- Exercise details -
Report each line of the data that includes the word "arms".

## START Supplied entries

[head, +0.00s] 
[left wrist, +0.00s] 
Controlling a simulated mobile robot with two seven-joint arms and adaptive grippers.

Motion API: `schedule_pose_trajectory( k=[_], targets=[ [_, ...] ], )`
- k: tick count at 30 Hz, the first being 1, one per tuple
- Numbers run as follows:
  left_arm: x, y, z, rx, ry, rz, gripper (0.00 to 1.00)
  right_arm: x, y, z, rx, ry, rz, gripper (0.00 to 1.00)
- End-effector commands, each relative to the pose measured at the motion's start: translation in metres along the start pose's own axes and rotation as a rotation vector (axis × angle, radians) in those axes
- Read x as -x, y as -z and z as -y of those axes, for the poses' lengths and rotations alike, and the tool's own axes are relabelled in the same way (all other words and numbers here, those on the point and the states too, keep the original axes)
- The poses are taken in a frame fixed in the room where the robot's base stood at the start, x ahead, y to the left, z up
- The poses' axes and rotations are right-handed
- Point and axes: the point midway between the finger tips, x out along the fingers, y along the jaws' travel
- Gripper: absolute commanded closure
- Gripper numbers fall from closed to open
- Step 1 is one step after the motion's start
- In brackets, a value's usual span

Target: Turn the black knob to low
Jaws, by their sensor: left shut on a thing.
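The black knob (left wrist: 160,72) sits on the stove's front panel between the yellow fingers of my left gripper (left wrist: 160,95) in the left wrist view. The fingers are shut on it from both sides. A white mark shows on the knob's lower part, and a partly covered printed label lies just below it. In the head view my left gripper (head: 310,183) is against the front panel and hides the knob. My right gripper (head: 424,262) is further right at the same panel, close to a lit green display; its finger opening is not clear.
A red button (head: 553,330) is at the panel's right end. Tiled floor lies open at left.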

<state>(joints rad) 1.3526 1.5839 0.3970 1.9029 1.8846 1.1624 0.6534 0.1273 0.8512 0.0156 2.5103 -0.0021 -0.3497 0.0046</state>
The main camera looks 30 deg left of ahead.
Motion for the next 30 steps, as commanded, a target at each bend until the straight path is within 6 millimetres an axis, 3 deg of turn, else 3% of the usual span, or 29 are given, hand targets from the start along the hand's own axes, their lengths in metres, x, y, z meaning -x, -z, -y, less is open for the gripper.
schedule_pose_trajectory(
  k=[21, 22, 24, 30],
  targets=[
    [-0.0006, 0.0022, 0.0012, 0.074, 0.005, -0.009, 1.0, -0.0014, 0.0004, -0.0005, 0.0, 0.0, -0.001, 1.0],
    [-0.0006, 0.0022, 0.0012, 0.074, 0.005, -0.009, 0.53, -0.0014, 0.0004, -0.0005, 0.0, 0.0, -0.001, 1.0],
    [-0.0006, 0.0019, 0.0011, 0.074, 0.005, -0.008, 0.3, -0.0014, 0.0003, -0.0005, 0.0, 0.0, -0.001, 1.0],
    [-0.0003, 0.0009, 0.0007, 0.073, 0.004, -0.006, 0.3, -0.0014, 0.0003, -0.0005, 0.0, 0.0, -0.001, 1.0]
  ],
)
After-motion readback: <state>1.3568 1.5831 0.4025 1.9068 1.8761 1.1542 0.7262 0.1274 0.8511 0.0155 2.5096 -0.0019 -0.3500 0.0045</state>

## END Supplied entries
## START Supplied entries

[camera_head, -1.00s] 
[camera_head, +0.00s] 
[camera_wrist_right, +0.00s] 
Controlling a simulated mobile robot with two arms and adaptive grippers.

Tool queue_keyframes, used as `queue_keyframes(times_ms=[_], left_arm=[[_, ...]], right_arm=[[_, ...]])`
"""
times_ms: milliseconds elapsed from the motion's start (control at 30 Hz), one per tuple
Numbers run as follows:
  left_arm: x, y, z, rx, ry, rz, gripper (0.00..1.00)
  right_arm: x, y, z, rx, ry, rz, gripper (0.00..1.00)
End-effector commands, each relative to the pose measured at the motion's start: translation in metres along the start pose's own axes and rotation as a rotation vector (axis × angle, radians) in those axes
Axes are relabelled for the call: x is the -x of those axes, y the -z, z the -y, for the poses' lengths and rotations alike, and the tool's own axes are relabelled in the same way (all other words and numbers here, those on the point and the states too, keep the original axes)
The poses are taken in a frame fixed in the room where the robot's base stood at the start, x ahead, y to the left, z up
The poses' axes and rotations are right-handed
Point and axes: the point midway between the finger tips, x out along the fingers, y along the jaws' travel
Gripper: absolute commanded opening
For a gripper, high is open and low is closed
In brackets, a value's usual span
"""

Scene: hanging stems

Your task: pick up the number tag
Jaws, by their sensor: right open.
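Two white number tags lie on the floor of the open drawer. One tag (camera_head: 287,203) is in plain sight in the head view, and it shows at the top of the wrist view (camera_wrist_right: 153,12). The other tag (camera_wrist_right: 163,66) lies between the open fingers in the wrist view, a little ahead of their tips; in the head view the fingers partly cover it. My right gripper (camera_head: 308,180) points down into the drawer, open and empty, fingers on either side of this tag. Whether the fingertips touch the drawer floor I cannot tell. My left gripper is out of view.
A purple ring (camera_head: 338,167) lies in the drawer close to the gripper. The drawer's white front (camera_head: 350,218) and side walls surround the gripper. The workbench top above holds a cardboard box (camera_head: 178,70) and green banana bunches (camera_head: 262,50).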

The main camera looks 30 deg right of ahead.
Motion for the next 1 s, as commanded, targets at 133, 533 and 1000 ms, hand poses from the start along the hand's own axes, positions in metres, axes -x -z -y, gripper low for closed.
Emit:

## END Supplied entries
## START Supplied entries

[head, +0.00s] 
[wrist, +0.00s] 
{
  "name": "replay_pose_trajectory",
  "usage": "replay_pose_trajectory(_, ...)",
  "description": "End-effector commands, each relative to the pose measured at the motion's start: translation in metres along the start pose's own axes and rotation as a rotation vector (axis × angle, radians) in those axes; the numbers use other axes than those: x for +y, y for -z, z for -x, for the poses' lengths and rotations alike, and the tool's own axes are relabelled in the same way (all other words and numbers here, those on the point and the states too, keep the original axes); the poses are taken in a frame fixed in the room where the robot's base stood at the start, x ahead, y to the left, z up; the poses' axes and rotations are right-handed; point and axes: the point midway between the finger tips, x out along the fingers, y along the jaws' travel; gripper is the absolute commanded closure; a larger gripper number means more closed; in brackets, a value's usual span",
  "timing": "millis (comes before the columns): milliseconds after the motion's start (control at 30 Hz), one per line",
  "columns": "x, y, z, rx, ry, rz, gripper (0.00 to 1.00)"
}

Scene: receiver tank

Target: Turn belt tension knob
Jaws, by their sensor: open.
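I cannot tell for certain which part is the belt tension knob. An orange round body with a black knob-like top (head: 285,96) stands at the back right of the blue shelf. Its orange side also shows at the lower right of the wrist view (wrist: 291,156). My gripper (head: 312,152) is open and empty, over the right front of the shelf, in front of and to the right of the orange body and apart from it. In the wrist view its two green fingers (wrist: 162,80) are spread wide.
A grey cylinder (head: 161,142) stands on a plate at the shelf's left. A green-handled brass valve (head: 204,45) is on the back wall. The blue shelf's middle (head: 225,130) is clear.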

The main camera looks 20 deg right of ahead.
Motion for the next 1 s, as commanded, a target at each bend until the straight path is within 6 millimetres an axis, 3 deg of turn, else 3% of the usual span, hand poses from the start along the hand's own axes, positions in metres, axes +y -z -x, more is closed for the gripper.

## END Supplied entries

- Complete answer -
Controlling a simulated mobile robot with two seven-joint arms and adaptive grippers.
Controlling a simulated mobile robot with two arms and adaptive grippers.

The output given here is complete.